La carrière de diplomate d’Yves Aubin de la Messuzière couvre quatre décennies d’histoire des relations internationales. Spécialiste du Proche et du Moyen-Orient, il a été l’un des grands ambassadeurs français (notre chronique du 15/9/2011). Il est entré dans la carrière en réussissant le concours d’Orient en 1969. Son premier poste a été à Amman en 1970, lors du « Septembre noir » qui a opposé les fedayins de Yasser Arafat à la Légion arabe du roi Hussein de Jordanie. Il a été « Directeur ANMO » – Afrique du Nord Moyen-Orient –, l’une des directions les plus prestigieuses du « Département » (le Quai d’Orsay) de 1999 à 2002 . Il a terminé sa carrière comme ambassadeur à Tunis de 2002 à 2005. « Il fut ainsi l’un des protagonistes de la politique arabe de la France, revendiquée comme « gaullo-mitterrandienne », fondée « sur l’indépendance et le volontarisme » et ensuite balayée dans les années Sarkozy par la montée en puissance des atlantistes. » (Marc Semo, Le Monde du 15/1/2019).

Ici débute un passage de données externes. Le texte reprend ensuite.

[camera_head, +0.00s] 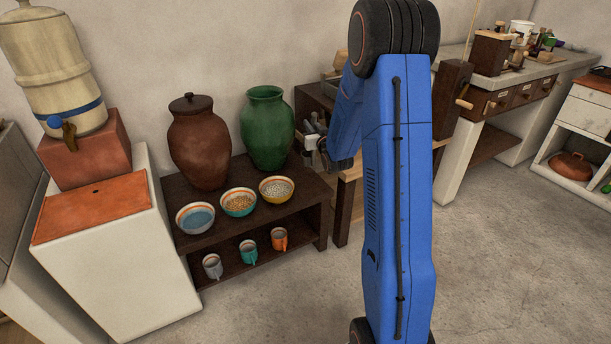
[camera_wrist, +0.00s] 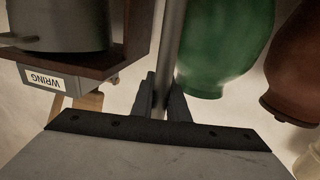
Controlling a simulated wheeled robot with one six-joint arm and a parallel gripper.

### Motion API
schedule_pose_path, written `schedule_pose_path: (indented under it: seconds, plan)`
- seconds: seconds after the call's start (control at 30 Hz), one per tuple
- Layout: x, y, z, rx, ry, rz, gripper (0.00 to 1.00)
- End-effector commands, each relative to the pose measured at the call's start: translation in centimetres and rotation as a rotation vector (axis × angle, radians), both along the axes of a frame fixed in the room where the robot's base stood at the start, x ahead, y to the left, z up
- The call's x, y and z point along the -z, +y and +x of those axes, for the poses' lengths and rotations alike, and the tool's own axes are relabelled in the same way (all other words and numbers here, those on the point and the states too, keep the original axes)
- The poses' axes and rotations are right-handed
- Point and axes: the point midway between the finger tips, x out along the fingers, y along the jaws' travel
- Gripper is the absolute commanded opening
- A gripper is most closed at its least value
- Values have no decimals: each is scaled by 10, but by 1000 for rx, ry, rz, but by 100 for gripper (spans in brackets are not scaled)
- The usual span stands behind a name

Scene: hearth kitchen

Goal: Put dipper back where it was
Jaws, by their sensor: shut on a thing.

Un rappel sur la diplomatie française et le régime Ben Ali, 2008-2012
Pendant son passage à l’ambassade de Tunis, il a reçu aussi bien les officiels tunisiens que les opposants politiques ou les membres de la société civile, harcelés par la police du régime Ben Ali. Le contraste n’en sera que plus frappant avec certains de ses successeurs qui timorés, n’ouvriront plus guère les portes de l’ambassade, pour ne pas irriter le régime. D’autant que le président de la République, Nicolas Sarkozy, au cours de sa visite à Tunis en 2008, se félicitera « des progrès de l’espace des libertés publiques dans le pays » -il ne faisait d’ailleurs que reproduire ce qu’avaient été les positions du président Jacques Chirac. Du coup, Paris « tombera des nues » quand la contestation sociale puis politique enflera fin décembre 2010. On se souvient qu’une ministre des Affaires étrangères, ayant par ailleurs des intérêts personnels et familiaux en Tunisie, Michèle Alliot-Marie, ira à l’époque -le 12 janvier, la veille de la fuite de Ben Ali, jusqu’à proposer devant l’Assemblée nationales les compétences de la police française pour aider Ben Ali à réprimer les manifestations populaires… Moyennant quoi, le 14 janvier, Ben Ali s’enfuit piteusement avec son clan, mais avec des valises de devises et de bijoux, pour se réfugier en Arabie saoudite. Après les déclarations de la ministre, la polémique enfle en France sur l’attitude des autorités politiques et des diplomates français vis-à-vis du régime Ben Ali.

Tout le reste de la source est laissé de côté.